Thank you for the detailed and insightful comments.

Deterministic learners in the agnostic setting

Our focus on deterministic algorithms is motivated by real-world applications of strategic classification where legal or regulatory requirements often demand the learner to use deterministic algorithms. For example, in college admissions, institutions are required or expected to publish clear and transparent decision criteria, as randomization could be seen as arbitrary or unfair, weakening the trustworthiness of the admissions process.

At the technical level, our construction of representative experts (Lemma 4.3) relies on a careful coupling analysis that applies to any trajectory of classifiers chosen by the learner, regardless of whether randomness is used or not. However, for the strategic variant of the learning from expert advice algorithm, the only known agnostic algorithm (from [Ahmadi et al., EC’23]) is also deterministic, which accounts for the deterministic nature of our agnostic algorithm. Therefore, to extend this technique to randomized algorithms, one key challenge is to design randomized agnostic algorithms in the finite expert setting with at most logarithmic dependence on the size of the experts. We believe this is an interesting and non-trivial question for future research.

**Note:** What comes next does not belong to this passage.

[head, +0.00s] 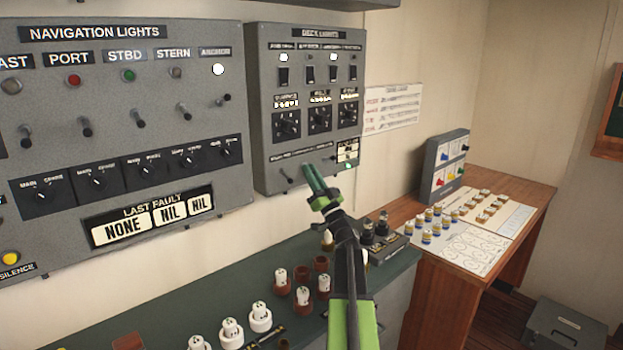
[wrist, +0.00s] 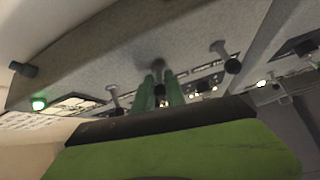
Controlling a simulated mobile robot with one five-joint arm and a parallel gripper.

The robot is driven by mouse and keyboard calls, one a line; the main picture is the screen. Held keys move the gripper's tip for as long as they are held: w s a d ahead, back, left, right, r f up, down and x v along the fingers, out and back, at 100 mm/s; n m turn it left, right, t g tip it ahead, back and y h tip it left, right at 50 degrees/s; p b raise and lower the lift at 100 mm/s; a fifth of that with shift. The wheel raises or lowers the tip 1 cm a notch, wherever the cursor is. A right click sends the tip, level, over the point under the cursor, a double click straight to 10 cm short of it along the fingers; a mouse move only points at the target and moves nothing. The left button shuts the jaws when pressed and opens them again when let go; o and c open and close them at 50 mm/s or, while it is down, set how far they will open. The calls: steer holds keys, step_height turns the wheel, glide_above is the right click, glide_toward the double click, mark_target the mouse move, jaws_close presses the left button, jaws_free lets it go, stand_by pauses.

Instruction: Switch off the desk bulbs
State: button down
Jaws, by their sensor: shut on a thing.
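The panel labelled DECK LIGHTS (head: 262,110) hangs on the wall. It has a row of small indicators on top, at least two showing bright white, with dark rocker switches below and three rotary dials. Toggle levers line its lower edge. The left lever (head: 285,177) stands free. My gripper (head: 313,178) is at the lower edge. In the wrist view, my green fingers (wrist: 162,90) are shut around a dark-tipped lever (wrist: 157,67), between two other levers. The small lettering is unreadable. A green lamp (wrist: 38,104) glows at the panel's corner.
The NAVIGATION LIGHTS panel (head: 110,110) is to the left. Below, a green counter (head: 185,310) holds several white and brown pieces and dark fittings. A wooden desk (head: 520,190) on the right carries papers, small jars and a grey switch box (head: 443,165).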

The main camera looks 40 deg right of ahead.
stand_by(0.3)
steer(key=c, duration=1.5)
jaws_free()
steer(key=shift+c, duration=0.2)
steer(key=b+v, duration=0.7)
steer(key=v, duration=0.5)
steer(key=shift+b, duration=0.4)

Finiteness of the graph class in the unknown manipulation graph setting, and joint dimension of the graph class and the hypothesis class

Thank you for the insightful question. While the finiteness of the graph class is necessary in the worst case scenario (see [Prop 14, Cohen et al, 2024] for a lower bound in terms of logG\log|\mathcal{G}|), it is not necessary for every instance. We agree that introducing a joint complexity measure for the graph class and the hypothesis class to characterize minmax rates is a valuable open question. Some technical challenges we encountered in extending our single-graph SLDim to the multi-graph setting include:

  • In the structure of the strategic Littlestone tree (see Lines 247-248), the set of outgoing edges from a node depends on its out-neighborhood under the manipulation graph. When dealing with a family of graphs, one might attempt to use the union of the out-neighborhood for each graph in the class. However, that causes the tree to be too wide and shallow, resulting in a dimension that is smaller than the actual minmax mistake bound. In particular, it cannot become a valid upper bound because the branches no longer reflect the true types of mistakes that the learner can possibly make.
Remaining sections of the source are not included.